:: SOURCE MATERIAL

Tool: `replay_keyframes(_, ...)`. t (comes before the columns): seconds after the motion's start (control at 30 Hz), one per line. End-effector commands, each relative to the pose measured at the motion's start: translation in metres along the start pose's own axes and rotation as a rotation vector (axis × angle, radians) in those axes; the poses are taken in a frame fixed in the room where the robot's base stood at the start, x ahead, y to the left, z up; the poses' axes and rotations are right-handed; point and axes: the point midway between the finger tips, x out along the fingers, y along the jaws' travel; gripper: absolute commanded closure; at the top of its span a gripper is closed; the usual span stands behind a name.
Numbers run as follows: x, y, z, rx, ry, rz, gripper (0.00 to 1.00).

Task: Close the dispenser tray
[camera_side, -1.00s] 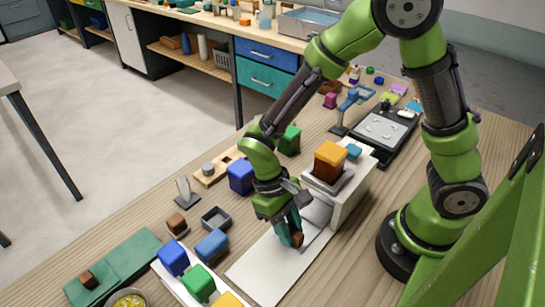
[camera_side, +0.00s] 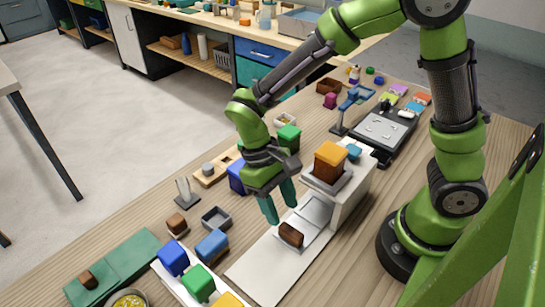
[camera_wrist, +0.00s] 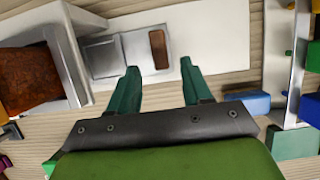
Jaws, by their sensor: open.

::::

_OBJECTIVE_
In your copy of the listing above, reproduce each line exactly and omit all pictures.

_COMPLETE OUTPUT_
Tool: `replay_keyframes(_, ...)`. t (comes before the columns): seconds after the motion's start (control at 30 Hz), one per line. End-effector commands, each relative to the pose measured at the motion's start: translation in metres along the start pose's own axes and rotation as a rotation vector (axis × angle, radians) in those axes; the poses are taken in a frame fixed in the room where the robot's base stood at the start, x ahead, y to the left, z up; the poses' axes and rotations are right-handed; point and axes: the point midway between the finger tips, x out along the fingers, y along the jaws' travel; gripper: absolute commanded closure; at the top of its span a gripper is closed; the usual span stands behind a name.
Numbers run as follows: x, y, z, rx, ry, rz, gripper (0.00 to 1.00).

Task: Close the dispenser tray
[camera_side, -1.00s] 
[camera_side, +0.00s] 
[camera_wrist, +0.00s] 
Jaws, by their sensor: open.

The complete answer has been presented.